Spring 16 for Marketing
Spring 16 for Marketing

Spring 16 for Marketing

01/27/2016 by Amy Bucciferro
What’s in it for marketers with Spring 16? Some small gifts that could make a big splash in your user experience.

Campaigns

Campaigns got Lightning-afied in this release, which just means they now work in the new UI; you can view and interact with Campaigns as you would normally without jumping around between interfaces. You also get a neat little donut chart on the campaign page of member statuses, and, very importantly, Campaigns are now searchable in Lightning. I can’t say any of this is rocking my world, but it will rock yours if you’ve been having to switch back and forth between Lightning and Classic just to use Campaigns. Also, this is now being called beta, so proceed with caution.

The release notes also seem to put a lot of emphasis on utilizing the Import Wizard with Campaign Members, which has been made slicker and easier with upgrade to the modern “universal” Wizard, links to it all over the Lightning version of Campaigns, and (regardless of Lightning) the ability to import Contacts and Person Accounts, not just Leads, as Campaign Members. If you’re thinking for the latter “hmm, could that result in data quality issues?” well, so am I, but then again, did the previous option as well? Yup.
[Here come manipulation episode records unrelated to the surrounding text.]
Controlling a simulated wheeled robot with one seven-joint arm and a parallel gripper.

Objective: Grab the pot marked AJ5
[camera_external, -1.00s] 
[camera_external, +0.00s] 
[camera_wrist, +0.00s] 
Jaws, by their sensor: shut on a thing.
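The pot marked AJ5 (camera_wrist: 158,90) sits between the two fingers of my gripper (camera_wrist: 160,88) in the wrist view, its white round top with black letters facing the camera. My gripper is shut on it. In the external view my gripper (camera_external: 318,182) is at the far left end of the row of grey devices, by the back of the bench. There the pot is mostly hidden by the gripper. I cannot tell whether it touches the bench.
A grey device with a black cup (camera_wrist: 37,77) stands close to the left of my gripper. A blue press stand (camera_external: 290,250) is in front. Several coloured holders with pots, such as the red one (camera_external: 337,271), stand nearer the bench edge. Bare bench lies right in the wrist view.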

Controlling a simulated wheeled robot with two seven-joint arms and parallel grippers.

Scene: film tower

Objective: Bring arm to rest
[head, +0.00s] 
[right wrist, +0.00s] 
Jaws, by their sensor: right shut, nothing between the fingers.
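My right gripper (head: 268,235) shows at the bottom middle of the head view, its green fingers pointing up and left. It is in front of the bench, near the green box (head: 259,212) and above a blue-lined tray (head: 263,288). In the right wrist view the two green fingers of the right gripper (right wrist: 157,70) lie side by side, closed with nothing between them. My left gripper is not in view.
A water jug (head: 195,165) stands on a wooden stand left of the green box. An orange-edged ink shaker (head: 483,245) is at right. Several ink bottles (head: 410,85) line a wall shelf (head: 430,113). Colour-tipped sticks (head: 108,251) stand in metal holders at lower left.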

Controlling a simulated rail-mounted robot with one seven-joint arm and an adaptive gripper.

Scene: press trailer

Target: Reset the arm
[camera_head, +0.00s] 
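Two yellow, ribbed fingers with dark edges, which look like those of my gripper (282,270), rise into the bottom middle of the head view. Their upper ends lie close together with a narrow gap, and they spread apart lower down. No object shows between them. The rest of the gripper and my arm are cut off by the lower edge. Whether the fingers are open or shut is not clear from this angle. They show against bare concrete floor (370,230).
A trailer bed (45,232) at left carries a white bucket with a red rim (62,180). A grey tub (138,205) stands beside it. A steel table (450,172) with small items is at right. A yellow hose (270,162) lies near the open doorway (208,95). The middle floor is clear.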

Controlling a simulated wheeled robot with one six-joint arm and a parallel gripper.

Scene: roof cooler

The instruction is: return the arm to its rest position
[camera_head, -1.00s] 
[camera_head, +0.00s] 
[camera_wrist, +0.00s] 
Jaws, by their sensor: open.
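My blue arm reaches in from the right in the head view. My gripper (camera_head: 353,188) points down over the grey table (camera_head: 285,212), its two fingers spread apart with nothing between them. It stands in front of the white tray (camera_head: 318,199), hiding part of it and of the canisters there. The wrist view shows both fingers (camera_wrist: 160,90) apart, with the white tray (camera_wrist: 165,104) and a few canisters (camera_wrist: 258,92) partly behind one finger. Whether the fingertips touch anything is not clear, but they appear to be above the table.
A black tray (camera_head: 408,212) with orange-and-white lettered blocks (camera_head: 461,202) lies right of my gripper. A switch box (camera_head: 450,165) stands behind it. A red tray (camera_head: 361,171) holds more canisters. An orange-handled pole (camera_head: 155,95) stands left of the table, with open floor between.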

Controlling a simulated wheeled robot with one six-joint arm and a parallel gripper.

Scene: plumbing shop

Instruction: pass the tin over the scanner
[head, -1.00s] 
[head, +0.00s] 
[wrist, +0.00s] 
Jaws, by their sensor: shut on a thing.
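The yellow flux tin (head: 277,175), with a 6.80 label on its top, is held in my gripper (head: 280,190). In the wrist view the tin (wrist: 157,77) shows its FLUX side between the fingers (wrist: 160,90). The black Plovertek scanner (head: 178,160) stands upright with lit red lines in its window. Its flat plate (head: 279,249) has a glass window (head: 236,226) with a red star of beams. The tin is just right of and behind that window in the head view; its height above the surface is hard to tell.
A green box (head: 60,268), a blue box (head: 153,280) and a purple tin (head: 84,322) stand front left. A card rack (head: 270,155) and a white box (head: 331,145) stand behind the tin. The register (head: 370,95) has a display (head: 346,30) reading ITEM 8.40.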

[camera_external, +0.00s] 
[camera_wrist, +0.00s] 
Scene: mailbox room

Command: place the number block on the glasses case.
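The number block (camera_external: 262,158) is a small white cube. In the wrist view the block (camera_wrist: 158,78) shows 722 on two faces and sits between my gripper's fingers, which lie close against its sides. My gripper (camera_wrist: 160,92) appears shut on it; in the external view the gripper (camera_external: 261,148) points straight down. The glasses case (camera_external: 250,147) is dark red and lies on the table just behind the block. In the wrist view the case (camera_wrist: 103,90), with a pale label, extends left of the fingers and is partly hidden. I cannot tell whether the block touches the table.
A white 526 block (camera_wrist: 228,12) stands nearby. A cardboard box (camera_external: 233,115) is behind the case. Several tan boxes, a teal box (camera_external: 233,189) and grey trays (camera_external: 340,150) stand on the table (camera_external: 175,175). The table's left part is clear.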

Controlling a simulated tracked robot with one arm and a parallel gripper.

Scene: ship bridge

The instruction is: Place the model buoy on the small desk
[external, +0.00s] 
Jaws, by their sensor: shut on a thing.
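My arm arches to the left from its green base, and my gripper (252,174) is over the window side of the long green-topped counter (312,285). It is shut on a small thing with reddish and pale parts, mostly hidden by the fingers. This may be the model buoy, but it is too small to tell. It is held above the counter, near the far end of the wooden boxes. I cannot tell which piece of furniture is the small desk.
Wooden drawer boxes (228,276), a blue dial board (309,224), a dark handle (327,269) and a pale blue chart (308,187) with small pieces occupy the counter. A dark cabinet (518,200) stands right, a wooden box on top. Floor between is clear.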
I’ll take the productivity gain and mercy to the Person Account users out there.

 

Duplicate Management

If you work with an integrated marketing application, you know that dirty Salesforce data gets in the way of optimal performance for marketing tools, and especially, of the almighty goal of attribution. With Spring 16, new orgs have Salesforce’s standard Duplicate Management rules already on. Now that’s what I call setting off on the right foot. For those of you unfamiliar with Duplicate Management, it’s a simple but flexible prevention and reporting tool (not a merge tool) released in Winter 16.

 

Pardot and Marketing Cloud

There is zero mention of Pardot in the Spring 16 release notes, but Pardot users, do not fear! It startled me at first, but really it’s a good thing, because Pardot has been pushing updates rapid-fire over the past few months with no sign of stopping, and they are making a big difference in usability and quality of integration. For example, the improvement to email reports from November literally made me jump up and dance. Maybe in the next release, we’ll see a nice little section for Pardot like the Marketing Cloud gets, with links to its separate release notes. Unfortunately, the last Marketing Cloud release was October so not much to say but I expect big things next time!

 

Overall, not the biggest release for the marketing crowd, but as marketing becomes more and more intrinsically tied to CRM, I expect to see features that support sales and marketing together continue to blossom.